__Objective__: Start at the line that has "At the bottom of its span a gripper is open" and stop at the line that has "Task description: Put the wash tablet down". Print those lines and all lines between them exactly, and nothing more.

○ ○ ○ ○ ○

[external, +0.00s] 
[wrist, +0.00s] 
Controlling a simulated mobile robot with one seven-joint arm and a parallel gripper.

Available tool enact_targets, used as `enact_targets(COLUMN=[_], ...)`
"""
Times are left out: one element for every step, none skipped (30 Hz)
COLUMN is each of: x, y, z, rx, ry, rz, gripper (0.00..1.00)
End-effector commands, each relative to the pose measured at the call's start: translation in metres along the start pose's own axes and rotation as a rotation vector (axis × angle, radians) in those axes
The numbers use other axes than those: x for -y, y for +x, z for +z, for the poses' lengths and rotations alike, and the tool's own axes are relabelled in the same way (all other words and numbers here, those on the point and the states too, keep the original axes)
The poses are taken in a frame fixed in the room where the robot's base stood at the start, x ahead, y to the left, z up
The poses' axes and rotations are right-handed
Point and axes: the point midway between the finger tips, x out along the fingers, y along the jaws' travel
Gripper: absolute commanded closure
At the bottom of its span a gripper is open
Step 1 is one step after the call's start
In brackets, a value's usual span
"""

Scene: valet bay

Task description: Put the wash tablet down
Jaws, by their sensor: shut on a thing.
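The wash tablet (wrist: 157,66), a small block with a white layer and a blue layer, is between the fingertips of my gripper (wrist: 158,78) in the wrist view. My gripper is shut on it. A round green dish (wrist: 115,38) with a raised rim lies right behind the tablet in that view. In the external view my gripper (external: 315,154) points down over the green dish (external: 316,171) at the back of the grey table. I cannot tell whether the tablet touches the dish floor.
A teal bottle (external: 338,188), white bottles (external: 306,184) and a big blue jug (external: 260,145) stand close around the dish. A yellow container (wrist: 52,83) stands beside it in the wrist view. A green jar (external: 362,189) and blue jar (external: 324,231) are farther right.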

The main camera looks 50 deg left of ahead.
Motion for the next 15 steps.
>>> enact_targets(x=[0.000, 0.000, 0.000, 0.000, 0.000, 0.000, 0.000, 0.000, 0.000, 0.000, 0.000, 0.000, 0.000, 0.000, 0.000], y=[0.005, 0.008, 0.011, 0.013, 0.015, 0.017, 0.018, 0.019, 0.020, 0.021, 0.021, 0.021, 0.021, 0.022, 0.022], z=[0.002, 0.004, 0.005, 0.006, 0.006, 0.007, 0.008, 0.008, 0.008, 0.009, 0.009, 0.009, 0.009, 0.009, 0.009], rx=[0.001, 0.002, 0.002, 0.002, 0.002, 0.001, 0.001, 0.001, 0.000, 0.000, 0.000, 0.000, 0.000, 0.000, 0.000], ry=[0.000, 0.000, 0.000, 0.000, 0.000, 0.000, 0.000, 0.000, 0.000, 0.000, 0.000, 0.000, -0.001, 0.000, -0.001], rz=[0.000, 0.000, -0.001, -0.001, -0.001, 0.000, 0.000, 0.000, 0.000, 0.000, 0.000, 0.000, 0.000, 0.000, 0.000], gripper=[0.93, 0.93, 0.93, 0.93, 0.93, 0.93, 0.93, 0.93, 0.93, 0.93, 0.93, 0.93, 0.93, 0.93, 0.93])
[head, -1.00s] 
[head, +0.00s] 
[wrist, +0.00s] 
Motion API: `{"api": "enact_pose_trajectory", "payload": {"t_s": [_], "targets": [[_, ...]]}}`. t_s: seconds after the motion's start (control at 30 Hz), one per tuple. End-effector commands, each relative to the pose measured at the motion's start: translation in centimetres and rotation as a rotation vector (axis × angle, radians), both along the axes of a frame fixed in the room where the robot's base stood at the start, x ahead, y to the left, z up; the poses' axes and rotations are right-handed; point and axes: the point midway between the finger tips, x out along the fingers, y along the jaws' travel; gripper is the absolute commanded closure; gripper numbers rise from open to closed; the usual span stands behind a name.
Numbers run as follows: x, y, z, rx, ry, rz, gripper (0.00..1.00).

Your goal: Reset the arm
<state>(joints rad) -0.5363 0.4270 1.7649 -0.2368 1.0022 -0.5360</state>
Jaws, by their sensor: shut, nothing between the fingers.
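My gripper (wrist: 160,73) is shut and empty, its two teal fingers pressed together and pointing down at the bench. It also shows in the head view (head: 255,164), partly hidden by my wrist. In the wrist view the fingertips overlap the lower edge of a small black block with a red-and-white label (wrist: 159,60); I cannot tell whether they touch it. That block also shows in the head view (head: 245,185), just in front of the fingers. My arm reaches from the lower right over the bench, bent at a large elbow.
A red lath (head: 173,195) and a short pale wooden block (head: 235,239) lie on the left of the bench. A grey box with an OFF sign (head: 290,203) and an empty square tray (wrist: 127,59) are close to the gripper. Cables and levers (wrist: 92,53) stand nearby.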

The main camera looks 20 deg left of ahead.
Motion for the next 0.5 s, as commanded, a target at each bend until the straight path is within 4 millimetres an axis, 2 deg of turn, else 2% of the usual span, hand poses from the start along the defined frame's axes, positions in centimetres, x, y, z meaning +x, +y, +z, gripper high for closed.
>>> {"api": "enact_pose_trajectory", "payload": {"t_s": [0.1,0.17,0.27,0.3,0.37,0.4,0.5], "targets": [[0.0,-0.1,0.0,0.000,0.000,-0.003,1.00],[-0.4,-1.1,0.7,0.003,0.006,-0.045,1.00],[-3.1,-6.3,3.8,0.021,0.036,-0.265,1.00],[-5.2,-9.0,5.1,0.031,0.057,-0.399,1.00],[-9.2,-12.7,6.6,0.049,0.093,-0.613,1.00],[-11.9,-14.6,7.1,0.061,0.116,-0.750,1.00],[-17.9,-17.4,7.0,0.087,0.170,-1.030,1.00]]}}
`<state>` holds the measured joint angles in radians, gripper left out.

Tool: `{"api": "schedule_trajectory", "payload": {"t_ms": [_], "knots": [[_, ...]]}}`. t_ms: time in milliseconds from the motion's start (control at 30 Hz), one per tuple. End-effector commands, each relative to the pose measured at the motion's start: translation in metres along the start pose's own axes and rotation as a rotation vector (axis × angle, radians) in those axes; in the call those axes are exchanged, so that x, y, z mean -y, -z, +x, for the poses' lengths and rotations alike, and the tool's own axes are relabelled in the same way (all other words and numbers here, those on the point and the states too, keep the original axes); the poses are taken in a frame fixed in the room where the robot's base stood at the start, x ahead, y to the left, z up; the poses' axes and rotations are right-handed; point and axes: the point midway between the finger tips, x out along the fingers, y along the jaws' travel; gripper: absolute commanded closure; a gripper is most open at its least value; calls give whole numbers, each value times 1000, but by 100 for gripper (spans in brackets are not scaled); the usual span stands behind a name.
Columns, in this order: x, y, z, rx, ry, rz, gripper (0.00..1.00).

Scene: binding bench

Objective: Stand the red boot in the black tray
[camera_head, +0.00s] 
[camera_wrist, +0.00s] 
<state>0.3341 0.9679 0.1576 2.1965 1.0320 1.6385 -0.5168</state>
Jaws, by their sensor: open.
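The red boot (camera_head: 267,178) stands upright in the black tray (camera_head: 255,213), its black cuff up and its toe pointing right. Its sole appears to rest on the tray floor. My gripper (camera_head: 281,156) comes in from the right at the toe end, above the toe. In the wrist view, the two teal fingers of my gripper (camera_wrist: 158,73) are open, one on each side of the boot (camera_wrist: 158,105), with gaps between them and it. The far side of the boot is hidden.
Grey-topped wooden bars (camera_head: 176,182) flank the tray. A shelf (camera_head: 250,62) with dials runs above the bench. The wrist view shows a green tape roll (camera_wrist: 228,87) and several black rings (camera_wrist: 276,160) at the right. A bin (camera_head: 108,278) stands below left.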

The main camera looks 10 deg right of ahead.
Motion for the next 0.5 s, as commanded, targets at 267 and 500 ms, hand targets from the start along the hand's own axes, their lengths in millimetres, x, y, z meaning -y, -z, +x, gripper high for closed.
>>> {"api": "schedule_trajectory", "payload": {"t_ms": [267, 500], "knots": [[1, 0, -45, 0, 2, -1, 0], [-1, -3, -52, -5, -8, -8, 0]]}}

○ ○ ○ ○ ○

__Result of this task__:
At the bottom of its span a gripper is open
Step 1 is one step after the call's start
In brackets, a value's usual span
"""

Scene: valet bay

Task description: Put the wash tablet down

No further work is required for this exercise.